Pulling Up A Bar Stool At Harvest Table in St. Helena

Smoked trout at the Harvest Table.

Smoked trout at the Harvest Table.

 

That’s exactly where I planted myself.

On Super Bowl Sunday.

While the rest of the Bay Area congregated in San Francisco for all the hoopla or Levi’s Stadium in Santa Clara for the actual game, I headed to St. Helena.

Not to escape the hubbub, necessarily. But since I had to be in Wine Country bright and early the next day, I decided to stay the night before. It gave me the perfect excuse to check out Chef Charlie Palmer’s new Harvest Table at the venerable Harvest Inn.

Palmer took over the property a year and a half ago. He added a restaurant last spring, taking what was once just a reception area and building it out, though, keeping the ornate staircase and massive fireplace already there to add interest to the modern, clean-lined space.

The grounds have a Mediterranean-country feel with towering trees and a stone courtyard.

The grounds have a Mediterranean-country feel with towering trees and a stone courtyard.

The neatly appinted bar.

The neatly appointed bar.

He installed Executive Chef Levi Mezick, formerly of Restaurant 1833 in Monterey, and he hired Culinary Horticulturalist Laura McNiff to tend the fruit trees and herbs growing on the property.

Palmer has also refreshed the look of the rooms, giving them a more contemporary feel.

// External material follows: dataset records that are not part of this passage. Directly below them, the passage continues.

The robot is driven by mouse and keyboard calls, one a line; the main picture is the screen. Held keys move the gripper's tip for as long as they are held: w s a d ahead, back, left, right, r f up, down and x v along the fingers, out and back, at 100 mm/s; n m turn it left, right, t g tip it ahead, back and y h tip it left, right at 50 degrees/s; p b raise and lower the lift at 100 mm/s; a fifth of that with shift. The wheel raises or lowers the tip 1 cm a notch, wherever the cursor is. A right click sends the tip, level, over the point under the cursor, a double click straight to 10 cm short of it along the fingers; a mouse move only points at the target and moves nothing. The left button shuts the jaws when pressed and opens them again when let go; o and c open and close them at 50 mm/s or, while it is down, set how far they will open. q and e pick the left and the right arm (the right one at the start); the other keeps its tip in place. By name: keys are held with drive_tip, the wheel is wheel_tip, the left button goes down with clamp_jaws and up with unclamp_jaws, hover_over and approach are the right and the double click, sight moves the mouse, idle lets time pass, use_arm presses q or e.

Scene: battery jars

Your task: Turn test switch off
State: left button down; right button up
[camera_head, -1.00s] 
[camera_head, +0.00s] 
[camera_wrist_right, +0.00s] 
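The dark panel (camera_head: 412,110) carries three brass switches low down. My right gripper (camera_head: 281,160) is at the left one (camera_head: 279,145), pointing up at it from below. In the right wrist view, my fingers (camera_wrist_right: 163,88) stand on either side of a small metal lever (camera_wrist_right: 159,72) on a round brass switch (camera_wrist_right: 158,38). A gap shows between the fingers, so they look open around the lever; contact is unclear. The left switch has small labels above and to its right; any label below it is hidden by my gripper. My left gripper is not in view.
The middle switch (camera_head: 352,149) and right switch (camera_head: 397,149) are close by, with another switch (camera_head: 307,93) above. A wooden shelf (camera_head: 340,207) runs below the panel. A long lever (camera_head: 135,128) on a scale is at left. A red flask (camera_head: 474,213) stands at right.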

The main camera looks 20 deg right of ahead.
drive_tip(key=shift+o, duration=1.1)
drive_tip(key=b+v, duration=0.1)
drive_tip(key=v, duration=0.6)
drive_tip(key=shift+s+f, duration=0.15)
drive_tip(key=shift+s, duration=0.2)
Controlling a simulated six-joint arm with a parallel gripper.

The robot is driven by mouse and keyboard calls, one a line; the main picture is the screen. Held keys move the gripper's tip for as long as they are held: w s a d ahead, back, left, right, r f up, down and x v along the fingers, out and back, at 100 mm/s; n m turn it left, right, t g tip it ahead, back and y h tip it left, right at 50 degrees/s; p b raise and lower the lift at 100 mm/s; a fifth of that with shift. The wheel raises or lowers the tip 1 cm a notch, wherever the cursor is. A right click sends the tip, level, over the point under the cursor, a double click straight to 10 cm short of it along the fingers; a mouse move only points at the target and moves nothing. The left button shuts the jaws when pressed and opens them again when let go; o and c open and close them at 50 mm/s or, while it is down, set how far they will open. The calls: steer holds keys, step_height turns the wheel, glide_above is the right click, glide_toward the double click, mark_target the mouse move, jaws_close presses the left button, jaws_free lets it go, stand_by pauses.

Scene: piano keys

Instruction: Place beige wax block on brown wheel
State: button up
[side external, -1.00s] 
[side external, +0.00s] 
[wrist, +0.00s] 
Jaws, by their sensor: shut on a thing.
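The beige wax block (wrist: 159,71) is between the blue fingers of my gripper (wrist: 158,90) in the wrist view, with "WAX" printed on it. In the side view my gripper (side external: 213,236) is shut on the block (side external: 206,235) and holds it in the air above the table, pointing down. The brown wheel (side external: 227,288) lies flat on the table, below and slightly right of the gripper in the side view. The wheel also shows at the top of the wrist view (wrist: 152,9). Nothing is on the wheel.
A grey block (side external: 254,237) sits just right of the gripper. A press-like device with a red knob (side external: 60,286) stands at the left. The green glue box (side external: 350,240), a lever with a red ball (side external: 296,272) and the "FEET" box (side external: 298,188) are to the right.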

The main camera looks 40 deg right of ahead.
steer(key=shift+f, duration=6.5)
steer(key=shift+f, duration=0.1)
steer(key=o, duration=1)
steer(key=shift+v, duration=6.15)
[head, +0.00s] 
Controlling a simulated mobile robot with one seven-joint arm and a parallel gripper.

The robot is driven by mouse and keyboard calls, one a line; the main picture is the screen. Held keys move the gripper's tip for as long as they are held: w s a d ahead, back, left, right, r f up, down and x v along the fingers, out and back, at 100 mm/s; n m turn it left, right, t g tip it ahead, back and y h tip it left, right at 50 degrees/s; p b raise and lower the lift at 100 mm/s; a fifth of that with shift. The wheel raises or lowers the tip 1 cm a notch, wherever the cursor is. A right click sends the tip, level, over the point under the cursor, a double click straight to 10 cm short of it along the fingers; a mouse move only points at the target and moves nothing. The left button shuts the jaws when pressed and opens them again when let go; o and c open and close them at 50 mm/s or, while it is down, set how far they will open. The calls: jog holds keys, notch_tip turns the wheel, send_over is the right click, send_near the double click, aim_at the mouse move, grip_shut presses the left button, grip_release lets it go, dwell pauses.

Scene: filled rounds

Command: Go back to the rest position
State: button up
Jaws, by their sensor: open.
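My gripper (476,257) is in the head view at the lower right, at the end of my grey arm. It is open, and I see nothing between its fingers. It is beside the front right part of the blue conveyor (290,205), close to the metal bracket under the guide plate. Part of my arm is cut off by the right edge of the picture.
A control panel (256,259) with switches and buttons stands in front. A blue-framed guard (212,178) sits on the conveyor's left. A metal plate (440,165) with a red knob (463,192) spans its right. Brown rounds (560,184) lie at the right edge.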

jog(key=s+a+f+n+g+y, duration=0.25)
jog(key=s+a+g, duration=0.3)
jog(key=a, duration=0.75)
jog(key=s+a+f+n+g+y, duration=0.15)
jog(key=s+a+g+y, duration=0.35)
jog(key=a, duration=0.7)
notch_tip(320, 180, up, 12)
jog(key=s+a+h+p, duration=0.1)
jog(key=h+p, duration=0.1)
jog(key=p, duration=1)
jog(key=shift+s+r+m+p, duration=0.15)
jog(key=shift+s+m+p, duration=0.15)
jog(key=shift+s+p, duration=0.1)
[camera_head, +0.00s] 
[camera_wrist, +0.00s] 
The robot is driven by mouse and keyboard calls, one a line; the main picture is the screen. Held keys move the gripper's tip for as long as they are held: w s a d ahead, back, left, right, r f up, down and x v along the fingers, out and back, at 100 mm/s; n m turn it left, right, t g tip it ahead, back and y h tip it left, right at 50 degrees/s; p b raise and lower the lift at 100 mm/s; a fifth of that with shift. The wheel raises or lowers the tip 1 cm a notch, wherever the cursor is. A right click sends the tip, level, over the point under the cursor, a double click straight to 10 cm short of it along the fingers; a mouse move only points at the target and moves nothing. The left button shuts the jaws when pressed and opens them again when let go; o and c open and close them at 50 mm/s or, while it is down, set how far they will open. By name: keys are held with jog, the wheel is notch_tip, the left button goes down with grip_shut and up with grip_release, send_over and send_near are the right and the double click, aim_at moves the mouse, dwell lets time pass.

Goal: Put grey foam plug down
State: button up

If you stay over, as I did, paying my own tab for both the room and the meal, you’ll receive a coupon for a free appetizer at the restaurant. It’s a nice incentive to stay and try the restaurant on site, when so many others beckon just outside the door. Breakfast is also included in your stay, a spread that includes house-baked pastries, eggs, sausages, smoked salmon, and oatmeal.

You can order off the full dinner menu at the bar, where I took a seat as a few other guests sat on sofas nearby, watching the game on TV.

I started with the Smoked Mount Lassen Trout ($14). The smoky, buttery tasting fish arrived in slivers over a bed of fluffy couscous. Dollops of Meyer lemon Greek yogurt added tang and richness. It was a light dish, full of brightness and a deep lemony flavor.

Black drum is a fish you don’t see often on menus. It’s a bottom-dwelling fish from the Gulf of Mexico that is considered a “good alternative” by the Seafood Watch Guide.

Black drum with pickled eggplant and wasabi sprouts on top.

Black drum with pickled eggplant and wasabi sprouts on top.

The flaky fish, with a splendid crisp skin, was done up in a Thai green curry sauce ($29). Coconut rice accompanied the dish; and the fish was garnished with delicate wasabi sprouts that carried a lick of heat and pepperiness. The surprise was the pickled eggplant batons on top that were sweet-tangy and soft like roasted apples in texture. You would have never guessed they were eggplant. Even the bar manager who told me he hates eggplant confessed he loved this pickled version.

Chocolate and orange -- always a magical pairing.

Chocolate and orange — always a magical pairing.

For dessert, I can never pass up dark chocolate paired with orange. Bittersweet Orange ($9) was all that and more — a brick of thick, intense dark chocolate ganache with hazelnut orange ice milk, and fresh blood orange segments. I like to think of it as being loaded with Vitamin C, so I finished it all, of course.

Me to the bar manager: “I can’t say this game is very exciting.”

Him: “It’s not!”

But the food? It definitely hit the spot.